One of the programs mentioned in the advert is Cyrus Chess. Winner of the inaugral Microcomputer Chess Championship, it was written by Richard Lang, who ended up working with former chess grandmaster David Levy of Intelligent Software (who helped organise at least the Second championship on behalf of Personal Computer World). Sinclair's QL would also eventually use Lang's chess program, which continued as winner of the World Microcomputer Chess Championships for much of the 1980s. David Levy, together with others such as Robert Magde of Madge Networks fame and Nick Toop, who had worked on the Acorn Atom and before that Sinclair's MK-14, went on to produce the ill-fated Elan/Enterprise - a machine that would have been fairly revolutionary had it not been released nearly two years late.
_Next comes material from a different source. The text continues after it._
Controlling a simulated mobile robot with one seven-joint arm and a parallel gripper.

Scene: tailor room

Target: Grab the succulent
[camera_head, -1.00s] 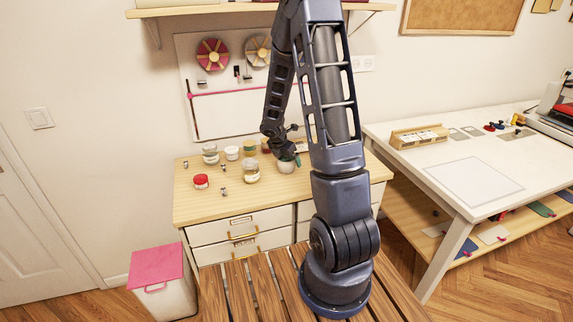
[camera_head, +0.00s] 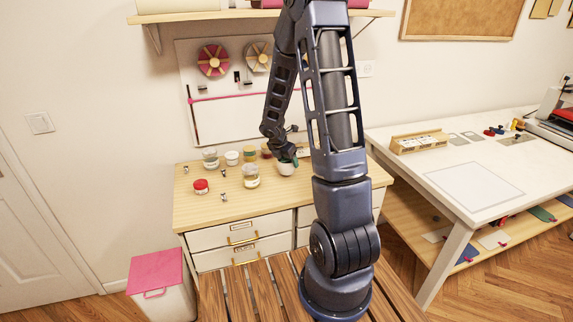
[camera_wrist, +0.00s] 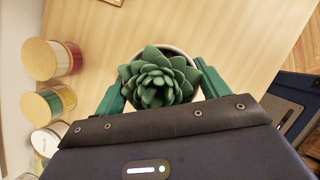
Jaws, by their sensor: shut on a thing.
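The succulent (camera_wrist: 158,80) is a green rosette in a round white pot, seen from above in the wrist view. In the head view its white pot (camera_head: 286,169) is at the right part of the wooden cabinet top, partly hidden by my gripper. My gripper (camera_wrist: 160,92) has its green fingers on the left and right sides of the pot and is shut on it. In the head view my gripper (camera_head: 291,160) comes down from above onto the pot. I cannot tell whether the pot touches the cabinet top.
Several jars stand on the wooden cabinet top (camera_head: 215,205), among them a red-lidded jar (camera_head: 201,187) and a larger glass jar (camera_head: 251,176). Wooden-lidded jars (camera_wrist: 40,58) are close left of the pot in the wrist view. A white table (camera_head: 440,190) stands at right.
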At about the same time as the this advert, details were appearing about the progression from the 32K model to the new Dragon 64, which had been first shown at the 6th Personal Computer World Show in September 1983 and was due to be out in the shops in November. Dragon's upgrade plan caused much controversy - with one user describing it as "ridiculous" - as it had picked a trade-in model, rather than an upgrade of existing machines. To make things worse, it was only offering £85 for the old machine, despite it being worth around £110 on the second-hand market, whilst the 64K machine cost £225. Dragon, for its part, was attempting to maintain backwards compatibility with the existing machine, on which Paul Kennedy, organiser of the Dragon Owners' Club said "I think that in order to keep compatibility they may have sacrificed a lot of potential customers - it is a missed opportunity to enhance the graphics and sound of the 32". Dragon's marketing director Richard Wadman said drily "we have already had some indication that [the trade-in plan] will be expected, but we don't expect much feedback until January".
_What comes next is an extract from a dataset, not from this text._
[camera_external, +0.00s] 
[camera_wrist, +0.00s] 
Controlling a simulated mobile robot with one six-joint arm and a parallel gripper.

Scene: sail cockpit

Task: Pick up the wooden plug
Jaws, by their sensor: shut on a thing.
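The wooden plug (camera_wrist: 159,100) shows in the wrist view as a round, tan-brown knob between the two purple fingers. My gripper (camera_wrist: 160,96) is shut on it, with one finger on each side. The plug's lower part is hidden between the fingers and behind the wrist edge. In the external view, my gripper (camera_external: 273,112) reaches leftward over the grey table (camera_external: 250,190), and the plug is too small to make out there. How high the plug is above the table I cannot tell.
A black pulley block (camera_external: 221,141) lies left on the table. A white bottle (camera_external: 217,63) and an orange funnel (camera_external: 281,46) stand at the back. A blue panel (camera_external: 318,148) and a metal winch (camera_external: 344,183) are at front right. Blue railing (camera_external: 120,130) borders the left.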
On a more positive note, Wadman also noted that the combination of the 64K machine, plus the new businessey OS9 operating system and floppy drives gave the company "the means to enter other markets", believing that moving up the value chain would be as successful for the company as its entry in to home computers. OS9 was a multi-tasking operating system that was due for release in November. It allowed resource sharing over networks, so several machine could share the same disk unit, and several programs, including a compiled Basic, were being released for it. Dragon's new manager, Brian Moore, who had moved down to Wales from a subsidiary of GEC which specialised in computerised heating and ventilation, was also "very interested in Dragon Data's move into the business market". Moore, who started on September 12th, had replaced Tony Clarke who left in late summer, at the behest of the company's shareholders, and was expected to remain with Dragon on a temporary secondment whilst a new business plan was being worked out. This came at the time when Dragon had announced it had sold fewer machines than forecast during summer and that an extra £2.5 million was being put in to the company to keep it going.
In what was clearly a busy month, November also saw the promotion of the Dragon 64 in the US at the first "Color Expo", sponsored by Color Computer Expositions - a subsidiary of Color Computer magazine. CC's editor Kerry Leichtman stated "We are really looking to the Expo as being the biggest event of this kind for the colour computer and the Dragon in the United States... and maybe the world!". The Dragon was being promoted/produced in the US by Tano Corporation of New Orleans, and both companies were at the event in force, alongside around 70 other exhibitors. It was hoped that 15-20,000 visitors would turn up, and to add to the promotion the mayors of both Pasadena, where the event was being held, and nearby Los Angeles apparently declared that it was "Color Computer Weekend" at both cities.
A month later, it was revealed that software houses writing for the original Dragon 32 were running in to some issues with their use of an unofficial "speed-up Poke". The command - Poke 65495, 0 - could actually increase the Dragon's nominal processor speed of 0.98MHz up to an impressive 1.8MHz, however around 20% of newer Dragons being produced, which appeared to have lower-quality CPUs with lower tolerances, would no longer accept the speed poke. Any programs using it, including Beyond's "Up Periscope" and C-Tech's "Flight Simulation", would simply not run. Dragon's Cathy Hyde said "We do not recommend that Dragon users use the Poke because we cannot tell what long-term harm it will cause the machine. It is not just the Dragon's processor which has been designed to run at 1MHz, but the whole design of the computer. The peripheral interface adapter which communicates with the keyboard and parts of the RAM have also been designed to work best at less than 1MHz".